27 Haziran 2014 08:13

Türkiye Şişe ve Cam Fabrikaları Anonim Şirketi’ne (ŞİŞECAM) bağlı işyerlerinde Kristal-iş Sendikası’nın başlattığı grev, 'genel sağlığı ve milli güvenliği bozucu' gerekçesiyle Bakanlar Kurulu tarafından '2 ay süresince ertelendi' adı altında yasaklandı.

Resmi Gazete’de yayımlanan kararda;’’ Türkiye Şişe ve Cam Fabrikaları Anonim Şirketine bağlı işyerlerinde Kristal-İş Sendikası tarafından uygulanmakta olan grevin, genel sağlığı ve millî güvenliği bozucu nitelikte görüldüğünden 60 gün süreyle ertelenmesi;18/10/2012 tarihli ve 6356 sayılı Kanunun 63 üncü maddesine göre, Bakanlar Kurulu’nca 25/6/2014 tarihinde kararlaştırılmıştır.’’ denildi. Sendikanın kararıyla 20 Haziran tarihinde, 10 fabrikada yaklaşık 6 bin işçi greve çıkmıştı.

KRİSTAL İŞ: AKP HÜKÜMETİ GREV HAKKIMIZI GASBETTİ, SESSİZ KALMAYACAĞIZ!
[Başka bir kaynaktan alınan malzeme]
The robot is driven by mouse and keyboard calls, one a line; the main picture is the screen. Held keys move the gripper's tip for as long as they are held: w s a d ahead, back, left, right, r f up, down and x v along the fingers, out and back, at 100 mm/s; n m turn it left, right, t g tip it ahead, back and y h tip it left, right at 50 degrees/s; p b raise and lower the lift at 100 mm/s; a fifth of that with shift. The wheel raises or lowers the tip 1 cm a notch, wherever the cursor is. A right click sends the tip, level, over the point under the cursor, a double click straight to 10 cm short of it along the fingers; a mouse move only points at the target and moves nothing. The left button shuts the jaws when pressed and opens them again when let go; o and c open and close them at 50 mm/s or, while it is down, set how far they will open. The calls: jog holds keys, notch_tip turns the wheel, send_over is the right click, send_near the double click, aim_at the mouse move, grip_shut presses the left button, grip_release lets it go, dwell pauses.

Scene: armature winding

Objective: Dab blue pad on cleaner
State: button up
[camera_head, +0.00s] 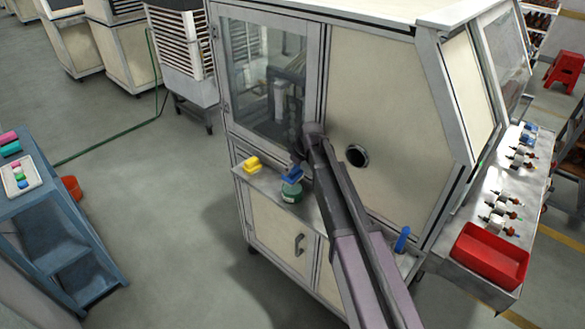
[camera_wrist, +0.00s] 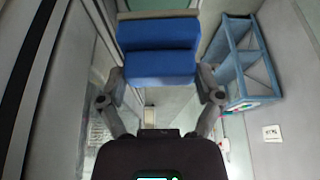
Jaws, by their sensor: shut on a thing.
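My gripper (camera_head: 297,165) is shut on a blue pad (camera_head: 292,175). In the wrist view the gripper (camera_wrist: 160,80) has a finger on each side of the blue pad (camera_wrist: 158,50), which shows as a two-part blue block with a pale strip along its far edge. A round green tin (camera_head: 291,193), likely the cleaner, stands on the metal ledge right below the pad. The pad overlaps the tin's top in the head view, and I cannot tell whether they touch. A green patch (camera_wrist: 160,4) shows beyond the pad at the wrist view's top edge.
A blue upright item (camera_head: 402,239) stands on the ledge at right. A red tray (camera_head: 490,254) lies on the side shelf. A blue cart (camera_head: 60,235) stands apart at left, with open floor between.

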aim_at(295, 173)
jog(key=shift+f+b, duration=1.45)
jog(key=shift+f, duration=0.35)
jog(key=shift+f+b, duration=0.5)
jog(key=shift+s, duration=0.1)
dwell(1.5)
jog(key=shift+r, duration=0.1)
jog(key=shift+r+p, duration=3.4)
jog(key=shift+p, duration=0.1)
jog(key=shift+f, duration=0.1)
Cam işçileriin grevinin yasaklanması üzerine, Kristal-İş Genel Başkanı Bilal Çetintaş yazılı açıklama yaptı. Çetintaş şunları ifade etti:

"AKP hükümetinin bu hukuksuz, keyfi ve grev düşmanı kararını şiddetle protesto ediyoruz. Hükümet bu kararıyla demokrasiye ve sendikal haklara zerre kadar saygı duymadığını ortaya koymuştur. Türkiye grev yasaklı ve işçilerin hak arayamadığı bir ülkedir. 12 Eylül ürünü yasalarda yer alan ve AKP tarafından 2012’de yeniden yasalaştırılan grev erteleme mekanizması aslında bir grev yasaklama aracıdır. Grev erteleme mekanizması ILO tarafından şiddetle kaldırılmasını ve değiştirilmesi istenmiştir.
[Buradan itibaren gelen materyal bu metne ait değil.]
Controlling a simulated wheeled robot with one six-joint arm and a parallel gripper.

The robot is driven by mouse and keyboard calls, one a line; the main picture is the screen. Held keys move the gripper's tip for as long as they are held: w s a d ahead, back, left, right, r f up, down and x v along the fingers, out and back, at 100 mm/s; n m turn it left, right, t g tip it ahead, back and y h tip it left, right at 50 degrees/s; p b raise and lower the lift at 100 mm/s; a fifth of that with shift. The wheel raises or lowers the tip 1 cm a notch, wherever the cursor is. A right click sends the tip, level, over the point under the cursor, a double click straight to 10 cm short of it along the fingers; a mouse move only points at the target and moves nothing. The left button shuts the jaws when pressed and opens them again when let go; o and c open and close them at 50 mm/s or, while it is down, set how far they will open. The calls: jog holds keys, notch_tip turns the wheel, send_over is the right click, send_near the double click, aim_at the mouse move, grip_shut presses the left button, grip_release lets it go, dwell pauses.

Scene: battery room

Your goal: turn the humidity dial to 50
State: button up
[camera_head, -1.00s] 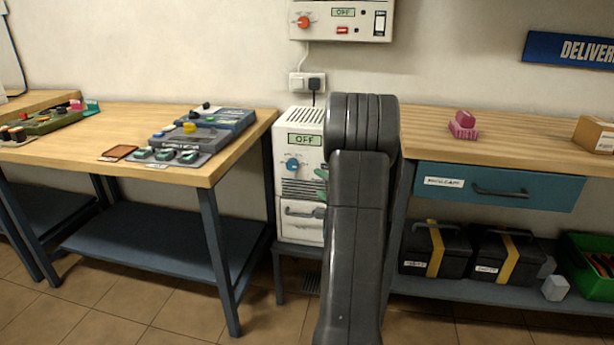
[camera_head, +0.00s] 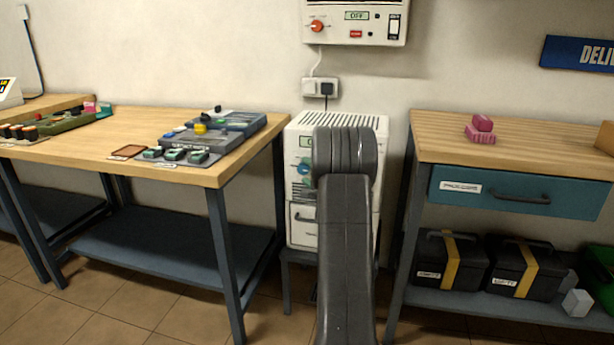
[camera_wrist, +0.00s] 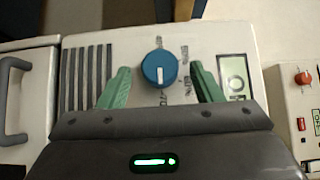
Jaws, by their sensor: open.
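The humidity dial is a round blue knob (camera_wrist: 159,69) with a white pointer line, on the front of a white dehumidifier-like unit (camera_head: 300,225). The dial shows only partly in the head view (camera_head: 305,169), beside my dark arm. My gripper (camera_wrist: 158,82) has green fingers, open, one on each side of the knob with visible gaps. A small display (camera_wrist: 233,72) sits beside it; its text is mostly hidden.
A wall control box (camera_head: 355,22) with a red knob hangs above the unit. A wooden workbench (camera_head: 60,155) stands left. A bench with a teal drawer (camera_head: 515,190) stands right. The unit's lower drawer handle (camera_wrist: 12,100) shows in the wrist view.

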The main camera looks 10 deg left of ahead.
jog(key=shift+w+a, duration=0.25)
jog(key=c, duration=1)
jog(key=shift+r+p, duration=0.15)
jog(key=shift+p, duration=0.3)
Pencere ve otomobil camı, çay ve su bardağı ile meşrubat şişesi üreten fabrikalarda uygulanan grevin milli güvenlik ve genel sağlığı bozucu olduğunu iddia etmek akılla, mantıkla, hukukla ve bilimle bağdaşmaz. AKP hükümetinin bu kararının temel nedeninin başta Şişecam olmak üzere sermaye gruplarından gelen talepler olduğunu ve “genel sağlık ve milli güvenlik” gerekçesinin sadece bahane olduğu biliyoruz. Minareyi çalanlar kılıf hazırlamıştır. Soma’da işçilerin sağlığını koruyamayıp 301 işçinin ölümüne sebep olanların “genel sağlık” gerekçesiyle işçilerin grevini ertelemesi nasıl bir zihniyetle karşı karşıya olduğumuzu göstermektedir.

5800 işçinin ve onların ailelerinin taleplerini dikkate almayan hükümet işveren örgütlerinin taleplerini derhal yerine getirmiştir. Hükümet bu kararıyla anayasal hakkımızı çiğnemiştir. Grev ertelemenin keyfi bir mekanizma olduğunu yargı kararları ile defalarca kanıtlanmıştır. Nitekim 2003 ve 2004 yılında ertelenen grevlerimiz için Danıştay yürütmeyi durdurma ve iptalkararı vermiştir.

Hükümetin bu kararından sonra Türkiye’de grev hakkından söz etmek mümkün değildir. AKP hükümeti bunu ilk kez yapmıyor. 2003 ve 2004 yıllarında da iki kez grevimizi ertelemişlerdi. Hükümet etkili grevlere tahammül edemiyor. Hükümet grevleri ya erteliyor ya da kırıyor. Bu hükümet döneminde etkili hiçbir grev uygulanamamıştır. Başta cam ve lastik olmak üzere büyük ve etkili grevler ertelenmiş veya Çaykur ve THY’de olduğu gibi etkisiz hale getirilmiştir.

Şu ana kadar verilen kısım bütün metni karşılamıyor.